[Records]
>>

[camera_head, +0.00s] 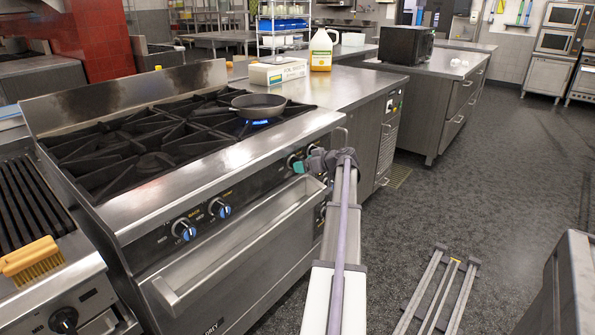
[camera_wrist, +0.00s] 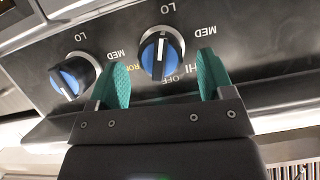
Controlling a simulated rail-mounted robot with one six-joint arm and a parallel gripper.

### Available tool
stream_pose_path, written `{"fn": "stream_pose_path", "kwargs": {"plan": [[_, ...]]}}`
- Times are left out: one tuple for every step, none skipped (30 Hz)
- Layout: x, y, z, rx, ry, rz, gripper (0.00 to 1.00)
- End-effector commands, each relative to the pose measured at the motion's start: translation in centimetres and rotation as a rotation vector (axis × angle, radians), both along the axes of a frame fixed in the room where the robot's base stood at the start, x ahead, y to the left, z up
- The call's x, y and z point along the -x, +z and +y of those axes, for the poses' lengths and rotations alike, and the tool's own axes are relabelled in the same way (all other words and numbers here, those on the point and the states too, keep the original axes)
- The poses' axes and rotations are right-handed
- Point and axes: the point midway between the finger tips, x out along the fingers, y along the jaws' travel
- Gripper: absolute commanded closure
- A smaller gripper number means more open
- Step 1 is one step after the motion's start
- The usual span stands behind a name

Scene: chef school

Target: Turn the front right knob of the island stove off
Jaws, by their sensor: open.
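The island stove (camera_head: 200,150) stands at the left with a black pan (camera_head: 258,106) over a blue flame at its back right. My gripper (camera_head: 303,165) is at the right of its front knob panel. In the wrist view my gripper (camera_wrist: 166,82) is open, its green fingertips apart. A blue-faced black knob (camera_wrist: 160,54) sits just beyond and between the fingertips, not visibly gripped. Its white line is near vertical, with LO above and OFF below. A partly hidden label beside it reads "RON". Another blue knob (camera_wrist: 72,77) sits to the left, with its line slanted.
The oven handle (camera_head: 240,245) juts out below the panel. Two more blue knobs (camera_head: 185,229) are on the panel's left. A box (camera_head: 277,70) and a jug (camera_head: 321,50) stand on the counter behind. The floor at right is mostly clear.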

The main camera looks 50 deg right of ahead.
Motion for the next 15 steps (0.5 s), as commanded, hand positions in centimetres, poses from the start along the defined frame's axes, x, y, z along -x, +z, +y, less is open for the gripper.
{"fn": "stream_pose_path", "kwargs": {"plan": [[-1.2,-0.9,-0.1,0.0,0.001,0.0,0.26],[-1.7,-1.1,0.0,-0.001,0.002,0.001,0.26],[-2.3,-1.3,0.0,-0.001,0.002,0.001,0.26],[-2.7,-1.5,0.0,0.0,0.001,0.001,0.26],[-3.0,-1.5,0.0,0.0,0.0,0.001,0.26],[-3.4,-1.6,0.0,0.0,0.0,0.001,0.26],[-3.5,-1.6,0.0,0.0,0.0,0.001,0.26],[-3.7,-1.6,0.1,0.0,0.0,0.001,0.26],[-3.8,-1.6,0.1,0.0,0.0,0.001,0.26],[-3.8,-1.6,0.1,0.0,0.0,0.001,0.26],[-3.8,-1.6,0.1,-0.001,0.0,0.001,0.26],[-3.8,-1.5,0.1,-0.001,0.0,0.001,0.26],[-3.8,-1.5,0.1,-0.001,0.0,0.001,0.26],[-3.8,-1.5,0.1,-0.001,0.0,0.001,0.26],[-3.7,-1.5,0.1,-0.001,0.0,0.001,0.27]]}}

<<
>>

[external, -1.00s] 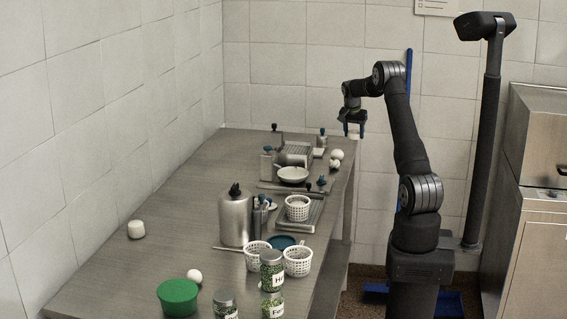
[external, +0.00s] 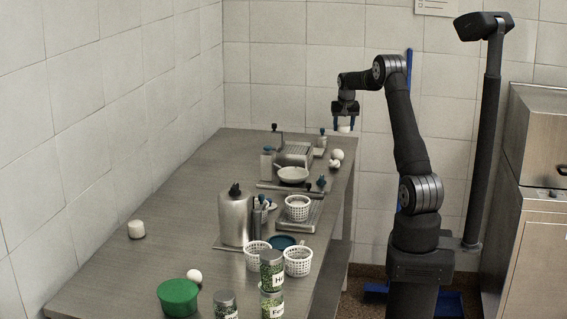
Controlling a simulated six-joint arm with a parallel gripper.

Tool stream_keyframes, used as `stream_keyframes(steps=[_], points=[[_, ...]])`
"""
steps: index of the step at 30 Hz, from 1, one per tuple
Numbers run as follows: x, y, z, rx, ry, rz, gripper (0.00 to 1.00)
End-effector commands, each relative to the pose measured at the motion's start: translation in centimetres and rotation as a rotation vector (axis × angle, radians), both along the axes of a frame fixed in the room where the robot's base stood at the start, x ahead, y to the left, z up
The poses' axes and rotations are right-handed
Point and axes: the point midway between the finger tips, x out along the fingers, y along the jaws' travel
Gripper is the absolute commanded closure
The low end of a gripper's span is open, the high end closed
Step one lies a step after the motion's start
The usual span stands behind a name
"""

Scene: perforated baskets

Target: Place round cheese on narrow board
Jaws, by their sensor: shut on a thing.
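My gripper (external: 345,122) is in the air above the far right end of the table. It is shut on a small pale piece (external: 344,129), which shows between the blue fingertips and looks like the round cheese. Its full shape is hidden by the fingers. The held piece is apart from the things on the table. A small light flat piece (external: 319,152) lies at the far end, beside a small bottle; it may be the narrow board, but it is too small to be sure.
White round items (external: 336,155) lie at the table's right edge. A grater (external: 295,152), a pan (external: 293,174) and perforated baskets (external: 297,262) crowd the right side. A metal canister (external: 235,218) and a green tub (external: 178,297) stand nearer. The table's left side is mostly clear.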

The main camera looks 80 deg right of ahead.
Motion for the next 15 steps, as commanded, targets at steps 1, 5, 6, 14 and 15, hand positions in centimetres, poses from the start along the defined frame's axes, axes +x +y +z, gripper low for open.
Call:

<<

Given instruction »
Extract the lines from the line with "- The call's" through the line with "Target: Turn the". Keep both of those lines, copy everything exactly, and add nothing.

Task output »
- The call's x, y and z point along the -x, +z and +y of those axes, for the poses' lengths and rotations alike, and the tool's own axes are relabelled in the same way (all other words and numbers here, those on the point and the states too, keep the original axes)
- The poses' axes and rotations are right-handed
- Point and axes: the point midway between the finger tips, x out along the fingers, y along the jaws' travel
- Gripper: absolute commanded closure
- A smaller gripper number means more open
- Step 1 is one step after the motion's start
- The usual span stands behind a name

Scene: chef school

Target: Turn the front right knob of the island stove off

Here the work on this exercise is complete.